The instanced mesh is replicated batchSize times in the source VBO/IBO, instead of storing it only once. That way each per-instance hardware drawcall does more work, which helps leverage GPU parallelism. The memory cost of this can typically be neglected, as we specifically target low-complexity meshes with just a few triangles & vertices; if we had a lot of triangles per-mesh, then classic instancing would do the trick.
With classic instancing we would simply use gl_InstanceID to find out which instance we are, but here we use an alternative formula:
instanceID = batchedID + gl_InstanceID * MESH_BATCHSIZE;
batchedID represents which of the replicated batched meshes we are currently rendering.
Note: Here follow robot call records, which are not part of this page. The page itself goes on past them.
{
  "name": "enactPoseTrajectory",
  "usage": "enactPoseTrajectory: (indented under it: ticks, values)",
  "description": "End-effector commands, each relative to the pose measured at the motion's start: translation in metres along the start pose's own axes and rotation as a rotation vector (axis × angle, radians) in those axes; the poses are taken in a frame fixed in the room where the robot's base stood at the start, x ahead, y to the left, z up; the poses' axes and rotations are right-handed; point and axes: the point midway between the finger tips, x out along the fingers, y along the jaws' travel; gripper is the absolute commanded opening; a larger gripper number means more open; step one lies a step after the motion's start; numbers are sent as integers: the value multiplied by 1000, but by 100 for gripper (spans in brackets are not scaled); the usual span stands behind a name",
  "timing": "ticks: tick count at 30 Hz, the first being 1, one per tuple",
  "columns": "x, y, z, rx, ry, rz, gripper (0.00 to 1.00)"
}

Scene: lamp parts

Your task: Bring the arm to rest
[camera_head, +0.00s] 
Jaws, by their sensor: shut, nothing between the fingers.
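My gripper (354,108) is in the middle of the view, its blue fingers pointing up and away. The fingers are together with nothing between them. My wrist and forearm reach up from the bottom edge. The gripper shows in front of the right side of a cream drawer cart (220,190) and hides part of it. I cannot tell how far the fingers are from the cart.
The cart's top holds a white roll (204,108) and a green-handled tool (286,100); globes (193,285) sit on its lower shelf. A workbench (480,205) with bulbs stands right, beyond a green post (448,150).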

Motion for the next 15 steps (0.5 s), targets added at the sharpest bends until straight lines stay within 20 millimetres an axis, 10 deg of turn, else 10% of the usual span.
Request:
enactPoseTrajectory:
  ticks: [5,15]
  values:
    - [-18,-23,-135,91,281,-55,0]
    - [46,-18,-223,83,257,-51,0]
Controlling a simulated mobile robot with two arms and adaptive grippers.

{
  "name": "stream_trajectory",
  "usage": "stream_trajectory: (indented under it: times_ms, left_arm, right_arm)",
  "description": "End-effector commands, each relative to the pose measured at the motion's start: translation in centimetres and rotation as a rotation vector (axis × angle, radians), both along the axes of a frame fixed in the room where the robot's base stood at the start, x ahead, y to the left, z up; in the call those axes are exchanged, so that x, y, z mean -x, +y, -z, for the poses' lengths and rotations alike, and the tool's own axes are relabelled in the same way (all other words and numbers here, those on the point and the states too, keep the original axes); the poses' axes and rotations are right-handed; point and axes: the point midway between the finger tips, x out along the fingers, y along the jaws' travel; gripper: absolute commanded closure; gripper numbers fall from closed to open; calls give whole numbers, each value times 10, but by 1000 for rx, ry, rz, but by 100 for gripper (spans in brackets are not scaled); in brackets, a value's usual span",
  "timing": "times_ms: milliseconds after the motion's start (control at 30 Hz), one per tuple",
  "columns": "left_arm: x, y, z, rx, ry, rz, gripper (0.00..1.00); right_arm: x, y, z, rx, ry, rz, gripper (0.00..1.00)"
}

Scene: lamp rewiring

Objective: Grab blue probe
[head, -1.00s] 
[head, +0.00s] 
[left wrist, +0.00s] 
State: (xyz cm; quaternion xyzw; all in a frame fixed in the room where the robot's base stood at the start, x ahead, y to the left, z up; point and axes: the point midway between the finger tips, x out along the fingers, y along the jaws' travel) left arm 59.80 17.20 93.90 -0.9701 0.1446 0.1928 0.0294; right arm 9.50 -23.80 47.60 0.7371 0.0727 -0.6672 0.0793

While it isn't a built-in vertex shader variable, we can derive it from the gl_VertexID, as the index buffer accounts for the vertex data replication in the VBO. The index values (gl_VertexID) of a batched mesh are in the range [MESH_VERTICES * batchedID, (MESH_VERTICES * (batchedID+1)) -1], so
instanceID = (gl_VertexID / MESH_VERTICES) + gl_InstanceID * MESH_BATCHSIZE;
When drawing the rest of the meshes with the second drawcall, one has to offset the instanceID by the number of meshes already drawn.
instanceID += int(firstCmd.instanceCount) *
( int(firstCmd.elementCount) / MESH_INDICES);
The UI can be used to modify the sample a bit. For example, "invisible rendering" via glEnable(GL_RASTERIZER_DISCARD)
can be used to time the classification or compute shaders alone. The entire task can also be split into multiple jobs, which allows the program to decrease the size of temporary list buffers. Last but not least, one can experiment with recording the particle data directly or indices. The default configuration gives the best performance for higher amounts of particles (compute, single job, indices).
Timings in microseconds via GL timer query taken on a Quadro M6000, 1048574 particles
Timer Frame; GL 4206;
Timer Lod; GL 151;
Timer Cont; GL 139; // Particle classification (content)
Timer Cmds; GL 8; // DrawIndirect struct (commands)
Timer Draw; GL 3888;
Timer Tess; GL 256; // Adaptively-tessellated spheres
Timer Mesh; GL 3586; // Simple sphere mesh
Timer Pnts; GL 39; // Spheres drawn as points
Timer TwDraw; GL 160;
The user can influence the classification based on the viewport size using the "pixelsize" parameters. The classification can also be paused and re-used despite camera being changed, which can be useful to see the frustum culling in action, or inspect low-resolution representations.
Key functionality is found in
- Sample::drawLod()
As well as in helper functions
- Sample::initParticleBuffer()
- Sample::initLodBuffers()
In common.h, you can set USE_COMPACT_PARTICLE
to 1 to reduce the size of the particles to a single vec4 by giving all particles the same world size. This mode allows rendering around 130 million particles on NVIDIA hardware, twice as much as the default 0 setting.
Ideally, clone this and other interesting nvpro-samples repositories into a common subdirectory. You will always need nvpro_core. The nvpro_core is searched either as a subdirectory of the sample, or one directory up.
If you are interested in multiple samples, you can use the build_all CMAKE as an entry point. It will also give you options to enable or disable individual samples when creating the solutions.
gl_occlusion_culling makes use of similar OpenGL functionality to perform more accurate visibility culling.